If I’m understanding correctly and o is a constant across the lattice, shouldn’t it just be passed as a constant to hamiltonian!? ie, you have in one case
hamiltonian!(h; onsitefield = o)
where now you just do h += o*I and in the other case
hamiltonian!(h; onsitefield = i -> cos(i) * o)
and this time you have to h[i, i] += cos(i)*o? Or am I still missing something?
By the way (this is a bit off topic), since it seems you’re doing an exact diagonalization by looping over the indices, I found a much more performant way to build up lattice Hamiltonians so long as they’re sparse. Here’s an example with the transverse field Ising model (TFIM)
using LinearAlgebra, Arpack, SparseArrays
⊗(A, B) = kron(A, B)
function exact_solve_TFIM(g, L)
id = [1.0 0.0; 0.0 1.0] |> complex
σˣ = [0.0 1.0; 1.0 0.0] |> complex
σᶻ = [1.0 0.0; 0.0 -1.0] |> complex
σz(i) = foldl(⊗, sparse.([i==j ? σᶻ : id for j in 1:L]))
σx(i) = foldl(⊗, sparse.([i==j ? σˣ : id for j in 1:L]))
σzσz(i) = σz(i)*σz(i+1)
H = -sum(σzσz, 1:(L-1)) - g * sum(σx, 1:L)
(λ, ϕ) = eigs(H, nev=1, which=:SR)
return ϕ, λ, H
end
not sure if that’s helpful at all.
the above is of course a simplified version of the real problem, but I didn’t want to distract with non-essential details. But given your kind interest, here is goes.
The most relevant application of this would be wanting to apply a magnetic field or a strain field to a tight-binding hamiltonian. What is modified in this situation is not the diagonal (onsite energies h[i,i]), but the hoppings between neighboring sites (h[i,j] for linked i,j). The magnetic field multiplies the existing hopping by a Peierls phase (h[i,j] * exp(im * dot(A(r(i), r(j)), r(i)-r(j)))), for some vectors A(r) and r(i). The strain field does a similar thing, multiplying the hoppings by a real factor. This would be achieved with hoppingfield = (i,j,h) -> h*....
However I also want to be able to replace all hoppings by something else using the same API, not just multiply them. This can be done with the above, three-argument form, of course, but I wanted to explore whether I could use a two-argument form of hoppingfield to dispatch to a faster replace-only method. Such a use case would have the user write hoppingfield = (i,j) -> ..., and the code could detect this different usage, and dispatch accordingly.
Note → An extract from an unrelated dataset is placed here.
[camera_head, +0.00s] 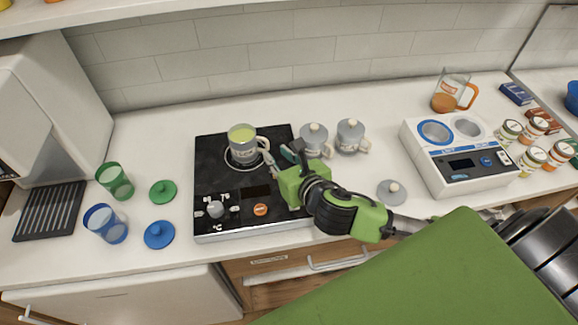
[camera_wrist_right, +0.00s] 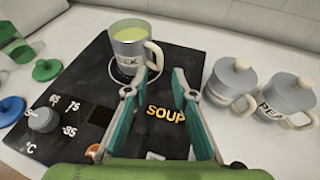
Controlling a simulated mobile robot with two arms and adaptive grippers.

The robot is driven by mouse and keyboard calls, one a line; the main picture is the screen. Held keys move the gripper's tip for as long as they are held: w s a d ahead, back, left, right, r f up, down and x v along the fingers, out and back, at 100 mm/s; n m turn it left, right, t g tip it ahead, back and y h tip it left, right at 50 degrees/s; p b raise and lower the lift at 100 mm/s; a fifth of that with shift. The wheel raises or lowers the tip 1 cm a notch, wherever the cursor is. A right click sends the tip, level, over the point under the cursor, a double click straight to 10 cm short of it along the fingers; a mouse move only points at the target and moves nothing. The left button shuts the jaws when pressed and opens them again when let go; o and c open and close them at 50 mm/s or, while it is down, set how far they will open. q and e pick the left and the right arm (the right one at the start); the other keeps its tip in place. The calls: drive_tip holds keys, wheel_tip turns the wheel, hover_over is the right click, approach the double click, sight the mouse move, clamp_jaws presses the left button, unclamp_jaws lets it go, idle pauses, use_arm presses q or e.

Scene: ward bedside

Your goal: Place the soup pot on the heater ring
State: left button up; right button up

methods() is going to have world age problems with @pure. Especially if you are talking about a package where users can define new methods at any time. (I’m not saying actually I understand @pure, but doing things like this have turned out badly for me)
I think you want to pass in a struct. It just works better with multiple dispatch than passing a function. Use a macro if you have to reduce boilerplate.
2 Likes
Ah of course. Sorry for dragging this away from your original question. Could you maybe just have a separate kwarg for the Peierls phase? Not the most elegant solution I know.
It really is too bad that we don’t have a way to turn off some of the genericness of Julia functions. Having objects with a definite type signature / number of args could be useful in many circumstances.
FWIW, applicable seems to fare fairly well and should be safe:
julia> a(f) = applicable(f, 1) ? f(1) : f(1,2);
julia> t(f) = try; f(1); catch; f(1,2); end;
julia> m(f) = first(methods(h)).nargs == 1 ? f(1) : f(1,2);
julia> @btime a($h)
156.568 ns (0 allocations: 0 bytes)
3
julia> @btime t($h)
6.479 μs (2 allocations: 48 bytes)
3
julia> @btime m($h)
3.611 μs (14 allocations: 784 bytes)
3
6 Likes
Thanks for that @Mason. I actually build my sparse d-dimensional lattice Hamiltonians in a rather general way, see GitHub - pablosanjose/Elsa.jl: Efficient lattice simulation algorithms - a Julia library for details if you’re interested. What I describe above is about efficiently modifying a Hamiltonian in-place once it’s created.
You could do
function hamiltonian!(h; onsitefield = nothing, onsitefield_nonautonomous = nothing)
if onsitefield !== nothing && onsitefield_nonautonomous !== nothing
error("at most one of onsitefield or onsitefield_nonautonomous is supported")
elseif onsitefield === nothing && onsitefield_nonautonomous === nothing
onsitefield = (o,i) -> o
elseif onsitefield === nothing && onsitefield_nonautonomous !== nothing
onsitefield = onsitefield_nonautonomous
else
onsitefield = (o, i)-> onsitefield(o)
end
#function body
end